Addressing Archival Nodes and Indexers

While the focus is on light nodes, archival nodes remain crucial for preserving the full blockchain history. @NHS raised an important point about the need for sufficient archival nodes to ensure history isn’t lost if several nodes go offline. Here’s how we factor this into the proposal:

Indexers as History Providers: Indexers can act as off-chain history providers, offering quick access to historical data. However, the data from indexers can always be verified against archival nodes, maintaining trust and accuracy.
Ensuring Sufficient Archival Nodes: We should encourage running multiple independent archival nodes across the network to maintain data redundancy and ensure history preservation. Entities interested in historical data, such as businesses, could be incentivized to operate archival nodes. Implementing a replication strategy where archival nodes mirror each other can further ensure the resilience of historical data.
Community Involvement in Archival Nodes: By emphasizing the importance of archival nodes for long-term data access (e.g., tax compliance, proof of historical transactions), we can encourage community members and organizations to contribute to the network by operating archival nodes.

Summary of the Unified Node Model

This unified node model combines the advantages of both light and full nodes, offering a flexible solution that adapts to the needs of the Concordium network:

Simplified Node Management: A single node type that can operate in light or full mode reduces complexity for operators.
Enhanced Network Participation: Lowering the entry barrier allows more participants to run nodes, strengthening the network’s decentralization and security.
Optimized Resource Utilization: Nodes can dynamically adjust based on available resources, ensuring efficient use of network and hardware capacity.
Decentralization and Redundancy: By obtaining data from multiple peers and running sufficient archival nodes, we enhance decentralization and ensure network resilience.

Summary

By merging the light node and --hotsync concepts, we can create a unified and flexible node model that improves user experience, network scalability, and decentralization. This proposal addresses immediate needs, such as reducing sync times and lowering node size, while maintaining the integrity of the network with archival nodes and finalization proofs. The self-healing mechanism allows nodes to start quickly as light nodes and transition seamlessly into full nodes, ensuring both accessibility and robustness.

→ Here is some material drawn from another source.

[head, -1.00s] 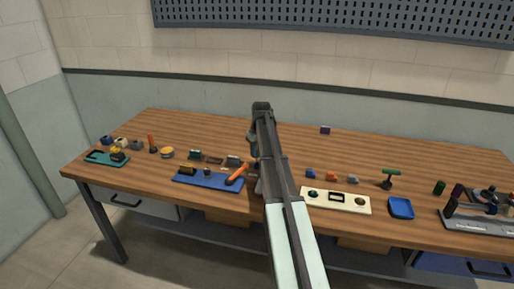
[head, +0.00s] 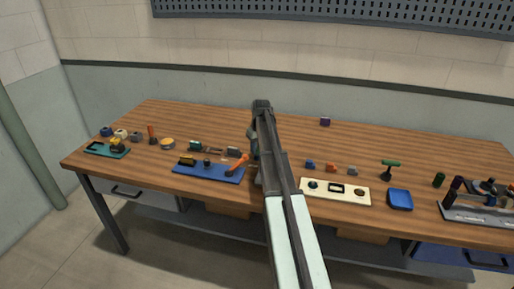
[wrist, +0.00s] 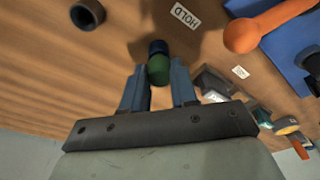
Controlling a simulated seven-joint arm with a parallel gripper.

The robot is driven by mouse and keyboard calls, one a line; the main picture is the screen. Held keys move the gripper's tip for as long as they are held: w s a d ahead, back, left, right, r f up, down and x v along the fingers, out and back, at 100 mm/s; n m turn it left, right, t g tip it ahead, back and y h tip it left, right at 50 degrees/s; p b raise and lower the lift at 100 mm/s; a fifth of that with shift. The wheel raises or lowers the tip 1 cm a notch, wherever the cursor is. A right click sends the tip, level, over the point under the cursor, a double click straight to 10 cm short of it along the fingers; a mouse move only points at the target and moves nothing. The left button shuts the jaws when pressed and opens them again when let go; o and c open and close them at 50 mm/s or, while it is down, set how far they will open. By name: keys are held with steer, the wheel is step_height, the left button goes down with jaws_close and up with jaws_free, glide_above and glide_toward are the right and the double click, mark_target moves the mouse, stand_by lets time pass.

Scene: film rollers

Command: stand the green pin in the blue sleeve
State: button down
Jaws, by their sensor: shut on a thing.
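In the wrist view my gripper (wrist: 158,68) is shut on the green pin (wrist: 158,71), whose rounded green end shows between the two blue-grey fingers. A dark blue round piece, apparently the blue sleeve (wrist: 158,46), is directly beyond the pin, in line with it. I cannot tell whether the pin is inside it, touching it or just above it. A dark shadow lies around the blue piece on the wood. In the head view my own arm hides the gripper's fingers, the pin and the sleeve.
A dark hollow tube (wrist: 87,14) and a "HOLD" label (wrist: 185,15) are nearby. An orange-handled piece (wrist: 258,30) lies to the right, by the blue board (head: 208,174). A cream panel (head: 322,196) and a blue dish (head: 400,200) are farther right. The table's back middle is mostly clear.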

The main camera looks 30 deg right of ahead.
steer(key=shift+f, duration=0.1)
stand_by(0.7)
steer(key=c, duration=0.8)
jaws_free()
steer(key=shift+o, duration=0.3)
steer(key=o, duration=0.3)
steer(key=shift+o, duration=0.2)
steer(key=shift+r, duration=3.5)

We welcome any feedback or suggestions on this approach and are eager to collaborate further to refine these ideas and contribute to Concordium’s continued growth and resilience.

Thank you once again for your guidance and collaboration. We look forward to your response.

VikingTechGuy · September 18, 2024, 3:53am

Proposal for Implementing the Unified Node Model with --hotsync Feature in Concordium’s Haskell Codebase

Introduction

To implement the unified node model, as proposed, with the --hotsync feature in Concordium’s Haskell codebase, we propose a conceptual plan that addresses the following core areas:

Initial Synchronization as a Light Node
Parallel Full Synchronization Process
Dynamic Mode Switching between Light and Full Modes
Decentralized Data Retrieval with Geographical Optimization
Data Integrity Verification and Error Handling
Testing and Benchmarking

This plan emphasizes security, resource management, and robustness, ensuring that the node operates efficiently and securely while enhancing user experience and network participation.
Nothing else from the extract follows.